Lift out all lines below that contain "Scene".

** Start of Exercise data **

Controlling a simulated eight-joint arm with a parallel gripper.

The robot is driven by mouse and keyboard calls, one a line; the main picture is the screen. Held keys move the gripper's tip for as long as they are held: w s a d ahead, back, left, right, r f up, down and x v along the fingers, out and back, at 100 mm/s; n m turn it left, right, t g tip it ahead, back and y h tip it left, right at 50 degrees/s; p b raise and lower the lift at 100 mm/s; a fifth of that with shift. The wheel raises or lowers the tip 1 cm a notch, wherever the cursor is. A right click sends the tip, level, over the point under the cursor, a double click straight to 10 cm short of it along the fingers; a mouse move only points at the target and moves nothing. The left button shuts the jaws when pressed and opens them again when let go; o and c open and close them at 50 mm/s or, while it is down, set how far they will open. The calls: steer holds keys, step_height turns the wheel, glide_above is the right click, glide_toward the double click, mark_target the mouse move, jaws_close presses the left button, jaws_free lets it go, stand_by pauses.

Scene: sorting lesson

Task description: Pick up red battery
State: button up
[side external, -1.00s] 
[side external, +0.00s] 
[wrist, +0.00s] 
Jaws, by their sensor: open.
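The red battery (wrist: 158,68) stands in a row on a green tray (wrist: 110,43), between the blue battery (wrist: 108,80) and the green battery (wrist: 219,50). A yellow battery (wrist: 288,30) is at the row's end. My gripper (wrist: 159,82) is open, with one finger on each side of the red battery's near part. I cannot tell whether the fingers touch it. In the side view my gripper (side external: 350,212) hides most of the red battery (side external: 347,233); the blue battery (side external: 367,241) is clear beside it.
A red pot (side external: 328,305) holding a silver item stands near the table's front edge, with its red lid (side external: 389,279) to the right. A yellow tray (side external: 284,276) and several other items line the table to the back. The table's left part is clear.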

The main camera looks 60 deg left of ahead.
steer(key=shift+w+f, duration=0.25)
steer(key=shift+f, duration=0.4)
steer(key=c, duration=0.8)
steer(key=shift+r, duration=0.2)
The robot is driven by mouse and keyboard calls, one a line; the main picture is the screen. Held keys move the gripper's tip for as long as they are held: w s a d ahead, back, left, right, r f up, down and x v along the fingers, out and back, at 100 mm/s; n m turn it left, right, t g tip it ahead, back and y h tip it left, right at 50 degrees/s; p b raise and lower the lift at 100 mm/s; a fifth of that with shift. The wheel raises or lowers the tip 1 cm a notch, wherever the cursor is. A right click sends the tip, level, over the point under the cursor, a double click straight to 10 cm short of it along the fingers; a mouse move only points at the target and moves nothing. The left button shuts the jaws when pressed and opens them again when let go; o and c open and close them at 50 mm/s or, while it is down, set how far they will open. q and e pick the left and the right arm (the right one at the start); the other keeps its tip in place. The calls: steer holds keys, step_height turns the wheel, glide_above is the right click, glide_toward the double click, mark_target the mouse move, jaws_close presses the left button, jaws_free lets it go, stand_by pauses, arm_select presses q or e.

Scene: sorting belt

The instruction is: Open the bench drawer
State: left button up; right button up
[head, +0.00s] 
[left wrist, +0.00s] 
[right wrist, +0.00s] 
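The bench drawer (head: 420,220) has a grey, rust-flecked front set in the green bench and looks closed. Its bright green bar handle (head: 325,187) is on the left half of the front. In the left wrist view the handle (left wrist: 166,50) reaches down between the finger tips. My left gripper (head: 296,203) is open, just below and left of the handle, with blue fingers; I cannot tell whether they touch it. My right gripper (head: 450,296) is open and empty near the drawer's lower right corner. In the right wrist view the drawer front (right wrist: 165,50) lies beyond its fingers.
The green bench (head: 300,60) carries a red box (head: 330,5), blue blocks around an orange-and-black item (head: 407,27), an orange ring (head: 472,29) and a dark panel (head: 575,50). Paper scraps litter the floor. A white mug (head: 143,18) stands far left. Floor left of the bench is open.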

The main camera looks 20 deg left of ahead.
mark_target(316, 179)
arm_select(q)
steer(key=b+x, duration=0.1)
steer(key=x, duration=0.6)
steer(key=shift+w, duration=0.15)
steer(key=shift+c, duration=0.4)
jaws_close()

** End of Exercise data **

| Solved problem |
Scene: sorting lesson
Scene: sorting belt

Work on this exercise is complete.